Edep Yâ Hû!
Malum berbat hadiseden ve failinden bahsedecek değilim. Zira mevzu gündemin merkezinde ve herkesin dilindedir. Zehirli dil kullanan bazı kişi ve kurumların konuşma adabından, kimi politikacıların seviyesizliğinden ve terbiye noksanlığından da bahsedecek değilim. Ben biraz daha genel bakmak istiyorum.
“Küfür”
rezaletinin 85 milyon insanımız
tarafından eleştirilmesi, şiddetle kınanması, ayıplanması çok güzel. Demek ki
bu konuda Türkiye genelinde bir anlayış birliği var. Tek ses, tek yürek olduk. Peki
hâlâ kem küm eden yok mu? Var ama şükür ki, bu utanmazlar birkaç kişiden
ibaret. Şairin “bir utanmaz yüz bütün sermayesi” dediği bozuk tipten birkaç nadan
ve asla bahse değmezler.
Gelelim
meselenin özüne. Ahlakın temeli malum: “Sana yapılmasını istemediğin bir şeyi sen
de başkasına yapma!” Yani sana hakaret edilmesini istemiyorsan sen de etme!

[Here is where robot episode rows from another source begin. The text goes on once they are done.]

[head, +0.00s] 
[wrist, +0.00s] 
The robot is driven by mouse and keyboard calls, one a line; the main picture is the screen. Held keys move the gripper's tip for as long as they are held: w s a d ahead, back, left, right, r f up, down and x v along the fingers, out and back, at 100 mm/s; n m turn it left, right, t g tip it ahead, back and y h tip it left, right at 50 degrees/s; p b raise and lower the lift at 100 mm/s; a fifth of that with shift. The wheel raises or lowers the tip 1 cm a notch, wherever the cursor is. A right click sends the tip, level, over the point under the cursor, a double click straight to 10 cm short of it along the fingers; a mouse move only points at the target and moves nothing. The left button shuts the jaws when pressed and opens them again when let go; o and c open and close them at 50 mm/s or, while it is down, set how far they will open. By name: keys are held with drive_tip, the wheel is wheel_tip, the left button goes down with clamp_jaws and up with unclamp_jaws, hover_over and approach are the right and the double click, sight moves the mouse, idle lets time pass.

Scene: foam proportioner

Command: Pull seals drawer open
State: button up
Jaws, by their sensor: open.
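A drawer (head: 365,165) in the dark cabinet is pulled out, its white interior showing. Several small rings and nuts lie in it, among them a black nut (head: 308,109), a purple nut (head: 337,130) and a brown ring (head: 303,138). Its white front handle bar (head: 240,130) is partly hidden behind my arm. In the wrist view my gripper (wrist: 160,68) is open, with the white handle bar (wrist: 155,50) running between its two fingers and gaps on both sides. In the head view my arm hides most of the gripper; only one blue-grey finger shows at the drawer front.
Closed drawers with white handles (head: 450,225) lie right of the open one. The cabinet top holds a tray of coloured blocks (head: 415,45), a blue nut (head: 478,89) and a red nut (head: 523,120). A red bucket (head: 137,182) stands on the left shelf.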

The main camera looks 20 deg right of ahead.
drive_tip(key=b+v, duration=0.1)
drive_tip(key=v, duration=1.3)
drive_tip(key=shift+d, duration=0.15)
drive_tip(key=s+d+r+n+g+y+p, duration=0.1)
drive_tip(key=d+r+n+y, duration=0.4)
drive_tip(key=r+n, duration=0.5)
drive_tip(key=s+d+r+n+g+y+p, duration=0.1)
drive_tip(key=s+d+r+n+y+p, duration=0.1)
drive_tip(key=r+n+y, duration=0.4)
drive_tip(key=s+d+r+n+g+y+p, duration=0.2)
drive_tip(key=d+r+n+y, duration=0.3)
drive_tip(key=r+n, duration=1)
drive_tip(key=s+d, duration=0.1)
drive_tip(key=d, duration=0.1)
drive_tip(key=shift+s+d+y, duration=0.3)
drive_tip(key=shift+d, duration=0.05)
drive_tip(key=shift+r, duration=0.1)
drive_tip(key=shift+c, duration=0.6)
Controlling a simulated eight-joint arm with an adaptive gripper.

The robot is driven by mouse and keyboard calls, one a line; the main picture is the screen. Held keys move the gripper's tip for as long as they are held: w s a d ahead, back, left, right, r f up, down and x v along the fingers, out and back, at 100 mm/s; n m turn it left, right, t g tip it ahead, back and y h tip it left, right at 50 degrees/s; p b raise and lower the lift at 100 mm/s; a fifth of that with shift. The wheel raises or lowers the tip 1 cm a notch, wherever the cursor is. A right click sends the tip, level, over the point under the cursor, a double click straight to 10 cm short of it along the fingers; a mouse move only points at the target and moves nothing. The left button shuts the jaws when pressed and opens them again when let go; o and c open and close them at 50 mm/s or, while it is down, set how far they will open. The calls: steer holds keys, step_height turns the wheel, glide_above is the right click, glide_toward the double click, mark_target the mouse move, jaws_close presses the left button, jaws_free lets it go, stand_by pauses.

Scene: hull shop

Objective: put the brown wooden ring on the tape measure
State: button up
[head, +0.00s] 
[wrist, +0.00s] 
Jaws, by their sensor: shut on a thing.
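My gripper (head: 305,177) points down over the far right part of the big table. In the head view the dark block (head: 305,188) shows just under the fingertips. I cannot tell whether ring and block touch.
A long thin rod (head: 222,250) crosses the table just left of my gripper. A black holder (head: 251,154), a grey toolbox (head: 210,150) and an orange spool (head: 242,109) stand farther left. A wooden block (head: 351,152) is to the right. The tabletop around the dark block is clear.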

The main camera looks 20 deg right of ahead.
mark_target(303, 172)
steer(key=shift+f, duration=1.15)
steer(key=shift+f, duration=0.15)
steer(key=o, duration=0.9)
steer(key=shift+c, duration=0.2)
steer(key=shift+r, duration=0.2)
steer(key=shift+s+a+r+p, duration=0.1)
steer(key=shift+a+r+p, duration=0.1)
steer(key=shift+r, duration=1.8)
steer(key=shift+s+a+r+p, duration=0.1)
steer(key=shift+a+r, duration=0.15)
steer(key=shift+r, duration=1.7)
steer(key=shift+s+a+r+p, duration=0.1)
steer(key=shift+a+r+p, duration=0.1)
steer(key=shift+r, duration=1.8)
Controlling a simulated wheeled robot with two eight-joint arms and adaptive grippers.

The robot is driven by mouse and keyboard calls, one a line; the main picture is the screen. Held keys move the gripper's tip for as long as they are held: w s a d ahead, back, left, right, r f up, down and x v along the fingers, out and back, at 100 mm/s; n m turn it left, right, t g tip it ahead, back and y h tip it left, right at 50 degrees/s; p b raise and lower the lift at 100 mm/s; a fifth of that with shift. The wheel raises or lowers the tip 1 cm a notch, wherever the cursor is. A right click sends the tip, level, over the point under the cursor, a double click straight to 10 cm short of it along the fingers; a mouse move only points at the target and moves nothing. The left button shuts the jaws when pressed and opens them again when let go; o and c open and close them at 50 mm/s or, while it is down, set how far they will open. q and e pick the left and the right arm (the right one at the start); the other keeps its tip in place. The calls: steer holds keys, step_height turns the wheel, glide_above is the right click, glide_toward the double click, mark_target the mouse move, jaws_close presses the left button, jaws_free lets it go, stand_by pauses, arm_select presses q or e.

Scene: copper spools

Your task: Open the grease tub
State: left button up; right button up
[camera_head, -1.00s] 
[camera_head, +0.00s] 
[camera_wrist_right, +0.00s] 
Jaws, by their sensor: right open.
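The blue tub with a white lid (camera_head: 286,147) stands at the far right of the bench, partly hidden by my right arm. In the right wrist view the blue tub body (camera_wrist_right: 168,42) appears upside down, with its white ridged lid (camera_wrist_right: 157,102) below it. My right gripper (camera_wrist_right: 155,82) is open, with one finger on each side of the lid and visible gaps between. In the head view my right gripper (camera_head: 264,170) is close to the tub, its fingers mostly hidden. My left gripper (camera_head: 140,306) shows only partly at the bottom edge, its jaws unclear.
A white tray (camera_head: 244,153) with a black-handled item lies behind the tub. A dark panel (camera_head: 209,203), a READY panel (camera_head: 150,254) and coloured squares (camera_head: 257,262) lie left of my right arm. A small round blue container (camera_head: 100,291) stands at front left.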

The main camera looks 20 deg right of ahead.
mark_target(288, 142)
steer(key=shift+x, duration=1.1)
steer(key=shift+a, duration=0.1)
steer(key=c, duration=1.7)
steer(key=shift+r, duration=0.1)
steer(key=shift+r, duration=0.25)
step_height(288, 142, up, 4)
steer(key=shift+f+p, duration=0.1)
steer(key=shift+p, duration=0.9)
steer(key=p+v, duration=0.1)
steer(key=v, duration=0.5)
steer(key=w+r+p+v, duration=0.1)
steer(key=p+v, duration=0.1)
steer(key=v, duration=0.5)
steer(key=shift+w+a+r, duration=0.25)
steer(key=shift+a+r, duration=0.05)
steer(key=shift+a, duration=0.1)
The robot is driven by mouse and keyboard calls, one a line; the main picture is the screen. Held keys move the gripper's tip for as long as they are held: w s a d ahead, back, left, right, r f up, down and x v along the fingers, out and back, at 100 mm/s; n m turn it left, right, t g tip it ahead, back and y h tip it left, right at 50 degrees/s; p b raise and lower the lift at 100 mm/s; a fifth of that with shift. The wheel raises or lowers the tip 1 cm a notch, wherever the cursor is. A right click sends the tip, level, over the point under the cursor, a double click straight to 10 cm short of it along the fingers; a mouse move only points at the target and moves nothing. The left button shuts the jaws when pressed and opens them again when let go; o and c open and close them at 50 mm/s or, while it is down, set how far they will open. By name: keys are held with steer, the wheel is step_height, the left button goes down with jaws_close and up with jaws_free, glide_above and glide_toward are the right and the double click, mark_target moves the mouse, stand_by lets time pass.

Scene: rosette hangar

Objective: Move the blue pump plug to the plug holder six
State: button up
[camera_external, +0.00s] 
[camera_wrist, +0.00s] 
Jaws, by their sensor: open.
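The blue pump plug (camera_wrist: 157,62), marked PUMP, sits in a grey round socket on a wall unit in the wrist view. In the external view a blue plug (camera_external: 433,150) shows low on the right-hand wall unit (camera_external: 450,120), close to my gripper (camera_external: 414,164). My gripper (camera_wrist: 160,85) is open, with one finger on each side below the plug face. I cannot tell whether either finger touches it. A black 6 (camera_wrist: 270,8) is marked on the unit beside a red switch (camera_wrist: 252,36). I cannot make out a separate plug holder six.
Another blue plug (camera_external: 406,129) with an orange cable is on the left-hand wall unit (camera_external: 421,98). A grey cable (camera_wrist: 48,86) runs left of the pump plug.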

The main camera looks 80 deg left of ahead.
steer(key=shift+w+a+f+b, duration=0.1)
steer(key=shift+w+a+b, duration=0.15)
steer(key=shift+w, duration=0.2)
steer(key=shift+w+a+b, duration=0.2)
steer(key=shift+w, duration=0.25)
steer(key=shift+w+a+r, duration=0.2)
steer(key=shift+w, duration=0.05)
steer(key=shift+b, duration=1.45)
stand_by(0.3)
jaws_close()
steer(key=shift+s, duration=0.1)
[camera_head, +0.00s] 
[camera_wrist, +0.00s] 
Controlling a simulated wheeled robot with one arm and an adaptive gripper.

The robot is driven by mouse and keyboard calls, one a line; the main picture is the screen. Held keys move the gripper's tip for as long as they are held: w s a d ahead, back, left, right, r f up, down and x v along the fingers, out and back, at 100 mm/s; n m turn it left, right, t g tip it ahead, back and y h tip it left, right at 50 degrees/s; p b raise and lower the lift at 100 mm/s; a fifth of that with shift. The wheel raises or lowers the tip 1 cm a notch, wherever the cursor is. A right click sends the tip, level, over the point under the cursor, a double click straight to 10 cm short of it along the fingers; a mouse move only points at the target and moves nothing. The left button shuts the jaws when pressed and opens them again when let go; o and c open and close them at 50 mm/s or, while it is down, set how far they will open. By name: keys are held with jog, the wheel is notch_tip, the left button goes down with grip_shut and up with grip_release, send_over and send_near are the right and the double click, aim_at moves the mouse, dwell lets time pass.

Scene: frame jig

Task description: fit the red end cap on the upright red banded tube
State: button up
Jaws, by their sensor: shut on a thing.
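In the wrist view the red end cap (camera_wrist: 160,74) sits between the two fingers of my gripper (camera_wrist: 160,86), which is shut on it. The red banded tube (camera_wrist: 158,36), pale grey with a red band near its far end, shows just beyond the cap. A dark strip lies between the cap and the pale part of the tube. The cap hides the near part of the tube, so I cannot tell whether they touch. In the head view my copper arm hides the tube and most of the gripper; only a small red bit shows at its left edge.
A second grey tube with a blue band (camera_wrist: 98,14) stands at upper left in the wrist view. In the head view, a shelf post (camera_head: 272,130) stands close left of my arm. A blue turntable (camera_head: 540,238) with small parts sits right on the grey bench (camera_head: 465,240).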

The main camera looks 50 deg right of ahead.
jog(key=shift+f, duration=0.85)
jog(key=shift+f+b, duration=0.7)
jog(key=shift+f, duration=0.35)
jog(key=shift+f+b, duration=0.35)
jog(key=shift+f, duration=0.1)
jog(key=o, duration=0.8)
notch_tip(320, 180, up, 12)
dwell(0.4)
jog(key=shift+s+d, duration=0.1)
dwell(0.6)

Sana küfredilmesini hazmedemiyorsan sen dahi etme! Büyüklerimiz ne güzel
söylemiş: “İlim meclisine girdim, eyledim ilmi talep / İlim geride kaldı, illâ
edep illâ edep!”
Rahmetli
muharrire Münevver Ayaşlı’nın Edep Yâ
Hû isimli eserini yıllar önce okumuş ve çok istifade etmiştim. Ardından merhum fıkra
muharriri A. Ragıp Akyavaş’ın aynı ismi taşıyan eserini okudum. O da
muhteşemdi. Demek ki büyüklerimiz, o vakitlerden beri toplumda edebe büyük
ihtiyaç duyulacağını hissetmiş ki bu yolda eserler kaleme almış ve herkesin
istifadesine sunmuşlar.
Edep
herkese lâzım. Bu erdem hâli, her insana gerekli. Bundan 41 sene önce
İstanbul’a gelip de Edebiyat Fakültesi’nde tahsile başlarken edep derslerinden
birini merhum hocamız Mehmed Çavuşoğlu vermişti. Hoca, büyük bir sınıfta Divan edebiyatımızı
anlatırken bir arkadaşımız sözünü keserek konuşmaya başladı. Hoca zarif adamdı.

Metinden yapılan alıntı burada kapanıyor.